Did the weather have more to do with meeting GuySuCo’s target than anything the corporation did?

Dear Editor,

 

I refer to the disclosure by GuySuCo that they have surpassed the 2014 target. GuySuCo has been very lucky in 2014, since they received one of the lowest rainfalls in decades. The achievement of the target, therefore, reduced from the 219,000 tonne figure they gave only a few short weeks after they met the Economics Services Committee of parliament, to 216,000 tonnes may have more to do with how many tonnes of cane the corporation took to make a tonne of sugar (TC/TS) in such a dry year, than it had to do with anything that the corporation did to achieve the 216,000 tonnes.

It is therefore very probable that the weather had more to do with the achievement of this target than anything they did to make the industry more efficient.

If this is the case there is no cause for celebration, and it is a massive deception on the Guyanese people who have to carry this white elephant with their taxes probably in perpetuity.

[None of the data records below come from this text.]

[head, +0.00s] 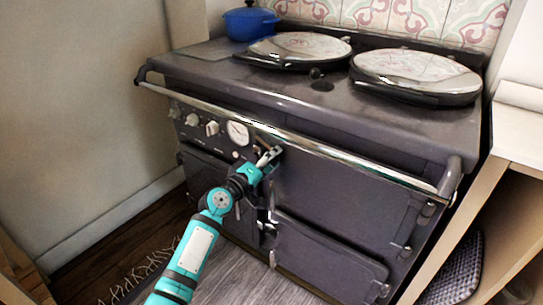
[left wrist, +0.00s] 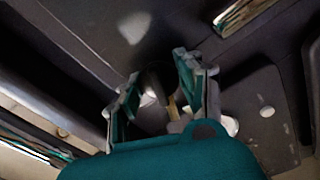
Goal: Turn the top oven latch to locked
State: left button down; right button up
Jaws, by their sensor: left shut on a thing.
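The dark grey range oven (head: 330,190) stands against the wall in the head view. My left gripper (head: 268,157) is at its front, just below the chrome rail, at the left edge of the top oven door. It is shut on the top oven latch, which the fingers mostly cover in the head view. In the left wrist view, the latch (left wrist: 154,88) shows between the two fingers of the gripper (left wrist: 160,80), in shadow. Its exact angle is hard to tell. My right gripper is in neither view.
The chrome rail (head: 330,153) runs across the oven front above my gripper. Knobs and a round gauge (head: 238,133) sit to the left. A lower door (head: 325,262) is below. Two lidded hotplates and a blue pot (head: 250,23) are on top. A wooden shelf unit stands close at the right.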

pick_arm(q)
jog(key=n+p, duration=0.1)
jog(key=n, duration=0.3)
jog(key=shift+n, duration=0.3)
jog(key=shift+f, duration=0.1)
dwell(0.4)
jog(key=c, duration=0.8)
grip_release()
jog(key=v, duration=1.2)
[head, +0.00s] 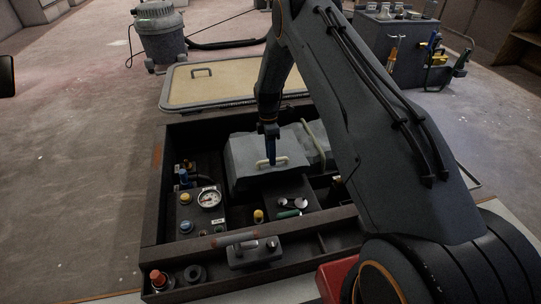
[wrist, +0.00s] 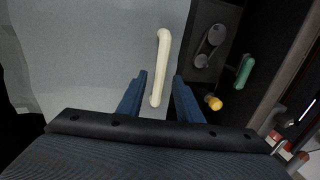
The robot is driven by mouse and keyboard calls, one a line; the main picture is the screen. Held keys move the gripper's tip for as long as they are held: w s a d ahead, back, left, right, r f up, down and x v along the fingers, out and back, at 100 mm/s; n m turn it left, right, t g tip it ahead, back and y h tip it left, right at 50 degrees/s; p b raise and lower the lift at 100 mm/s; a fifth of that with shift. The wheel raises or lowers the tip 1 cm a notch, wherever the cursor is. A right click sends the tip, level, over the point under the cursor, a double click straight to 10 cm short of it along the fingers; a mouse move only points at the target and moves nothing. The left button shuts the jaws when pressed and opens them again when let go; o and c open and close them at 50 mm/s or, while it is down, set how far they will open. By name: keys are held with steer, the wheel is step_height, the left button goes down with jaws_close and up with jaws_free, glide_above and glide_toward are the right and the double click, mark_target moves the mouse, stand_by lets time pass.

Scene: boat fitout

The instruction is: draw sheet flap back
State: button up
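A grey sheet (head: 243,150) lies like a soft cover over the back middle of a dark open compartment. A cream bar handle (head: 282,160) sits along its front edge; it also shows in the wrist view (wrist: 162,50) beside the edge of the sheet (wrist: 95,45). My gripper (head: 270,161) points down over the handle. In the wrist view my gripper (wrist: 161,76) is open, one blue finger on each side of the handle's lower part. Clear gaps show between handle and fingers. Whether the tips reach down to handle height I cannot tell.
A gauge (head: 209,198) with knobs stands left of the sheet. A green-handled tool (head: 289,213) lies in front, and a pale curved hose (head: 315,142) runs at the right. The compartment's dark walls surround these. A tan hatch lid (head: 235,88) lies behind.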

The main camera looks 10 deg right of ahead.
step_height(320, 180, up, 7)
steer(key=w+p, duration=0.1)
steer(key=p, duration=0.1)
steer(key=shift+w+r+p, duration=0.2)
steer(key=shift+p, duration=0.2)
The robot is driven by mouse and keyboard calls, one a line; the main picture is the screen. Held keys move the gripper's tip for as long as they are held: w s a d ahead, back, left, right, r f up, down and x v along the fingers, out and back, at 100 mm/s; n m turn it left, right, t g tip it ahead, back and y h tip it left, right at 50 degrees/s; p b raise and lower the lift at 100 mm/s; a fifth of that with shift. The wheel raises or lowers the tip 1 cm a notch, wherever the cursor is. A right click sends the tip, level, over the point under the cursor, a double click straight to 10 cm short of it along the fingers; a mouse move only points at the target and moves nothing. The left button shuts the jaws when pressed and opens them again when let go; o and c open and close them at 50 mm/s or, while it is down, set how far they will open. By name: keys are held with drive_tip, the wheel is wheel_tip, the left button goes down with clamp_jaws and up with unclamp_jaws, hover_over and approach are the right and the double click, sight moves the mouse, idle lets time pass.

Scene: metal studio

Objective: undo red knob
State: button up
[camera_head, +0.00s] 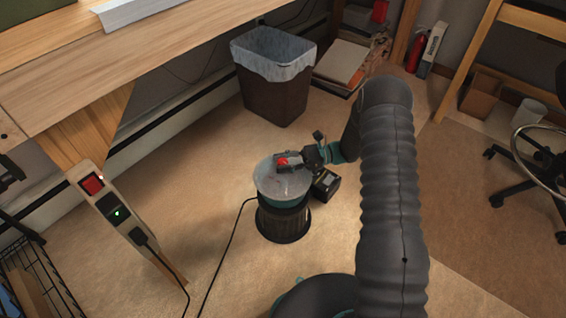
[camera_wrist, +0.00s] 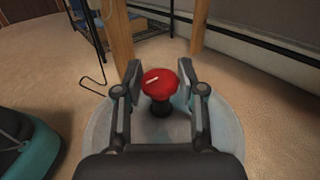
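The red knob (camera_wrist: 160,82) has a rounded top with a pale mark and sits on a dark stem above a round grey lid. In the wrist view it lies between the two fingers of my gripper (camera_wrist: 159,85). The fingers are apart, with a visible gap on each side of the knob. In the head view the knob (camera_head: 282,161) shows small on the pale lid (camera_head: 272,186) of a round floor-standing machine. My gripper (camera_head: 290,162) reaches over it from the right and hides part of it.
A black power cord (camera_head: 229,245) runs from the machine to a post with a red switch (camera_head: 91,184) at the left. A lined bin (camera_head: 272,95) stands behind. A wooden bench (camera_head: 150,70) overhangs the upper left. Floor around the machine is mostly clear.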

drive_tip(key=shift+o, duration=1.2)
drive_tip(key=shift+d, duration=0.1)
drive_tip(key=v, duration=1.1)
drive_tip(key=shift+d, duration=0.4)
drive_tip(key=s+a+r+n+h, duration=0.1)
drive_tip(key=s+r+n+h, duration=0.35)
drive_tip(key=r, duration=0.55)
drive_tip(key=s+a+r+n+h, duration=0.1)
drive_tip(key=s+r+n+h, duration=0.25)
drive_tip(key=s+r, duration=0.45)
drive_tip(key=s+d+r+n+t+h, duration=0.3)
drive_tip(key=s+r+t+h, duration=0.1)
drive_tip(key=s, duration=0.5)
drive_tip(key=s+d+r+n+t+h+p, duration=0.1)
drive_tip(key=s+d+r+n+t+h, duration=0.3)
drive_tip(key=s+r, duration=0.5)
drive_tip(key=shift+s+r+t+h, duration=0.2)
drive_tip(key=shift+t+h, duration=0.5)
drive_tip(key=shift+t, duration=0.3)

And again I would like to restate that at the beginning of 2014 the strategic plan of the corporation told us to expect 278,752 tonnes in 2014; they dropped short not by 10,000 tonnes,

Editor, they dropped short by 62,752 tonnes – nearly 30%.

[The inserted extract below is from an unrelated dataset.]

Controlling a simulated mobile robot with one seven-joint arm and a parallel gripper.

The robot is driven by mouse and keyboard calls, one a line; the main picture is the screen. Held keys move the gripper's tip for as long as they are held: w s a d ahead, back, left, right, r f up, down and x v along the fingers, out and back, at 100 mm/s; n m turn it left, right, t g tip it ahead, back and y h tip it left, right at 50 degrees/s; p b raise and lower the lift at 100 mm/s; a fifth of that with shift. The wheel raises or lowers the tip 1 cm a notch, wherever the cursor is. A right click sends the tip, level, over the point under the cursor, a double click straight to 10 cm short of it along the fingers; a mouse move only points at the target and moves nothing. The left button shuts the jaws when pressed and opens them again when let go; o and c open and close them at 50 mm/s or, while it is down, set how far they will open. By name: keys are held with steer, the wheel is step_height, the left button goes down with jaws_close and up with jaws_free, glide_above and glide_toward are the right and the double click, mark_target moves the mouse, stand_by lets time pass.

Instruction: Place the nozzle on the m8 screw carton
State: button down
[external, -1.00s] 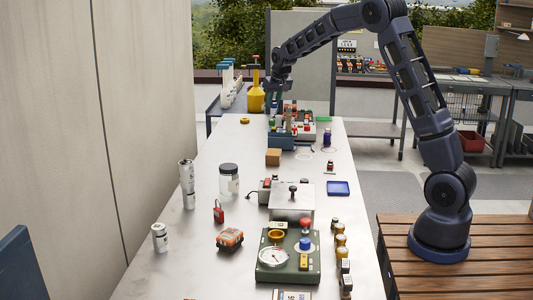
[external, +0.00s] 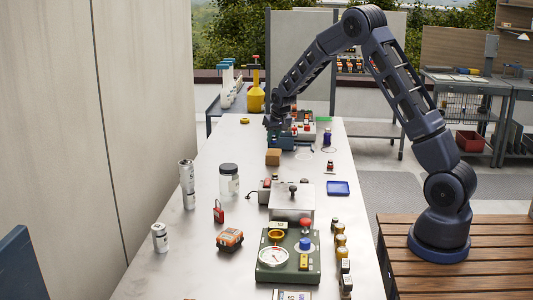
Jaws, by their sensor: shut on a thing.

The corporation should therefore tell us how many tonnes of canes they reaped in 2014 as compared with 2013. We already know how many tonnes of sugar they produced, and so we will know what the TC/TS was for us to determine if they are improving, some relevant factory data should also be released, ie, boiling house efficiency, time lost out of cane and most importantly, the cost per pound.

We can’t have these incompetent people running around the place patting themselves on the back, when the entire improvement was due to the weather and not a consequence of any actual initiatives introduced by them. What happens when we get a rainy year?

This is our industry, the people’s industry, and running it in secret like this without any annual reports since 2009 is not acceptable, especially since they need our taxes to keep it afloat.

I am sure that the old industry practitioners who understand the dynamics of the industry in the past, would like to know how exactly this corporation can possibly tell us that, “In the coming year, the corporation will analyse the effectiveness of the new initiatives that were introduced in 2014, including the use of briquettes for steam generation, bio fertilizers and legume fallowing.” I would like to know exactly where and when these were introduced since they are all completely unworkable, like the special sugars manufacturing facilities at Enmore and Blairmont, and we are not aware that any start has been made on any of them. The media were not made aware that any new plant was declared open, and there was no announcement from the corporation that these initiatives have actually started, so how can we evaluate their effectiveness?

Of more importance to us would be an evaluation of the changing of the fields to accommodate mechanisation and what has been the effect on the yields on those fields. At all times we have to bear in mind the cry of the former chief executive officer Bhim and the head of the GAWU union Chand that there are no canes in the fields.

This is why we need to know the total tonnes of cane they reaped in 2014 compared to 2013. Also we would like to be assured that this target was not achieved by reaping the six-month month old canes of the 2015 first crop.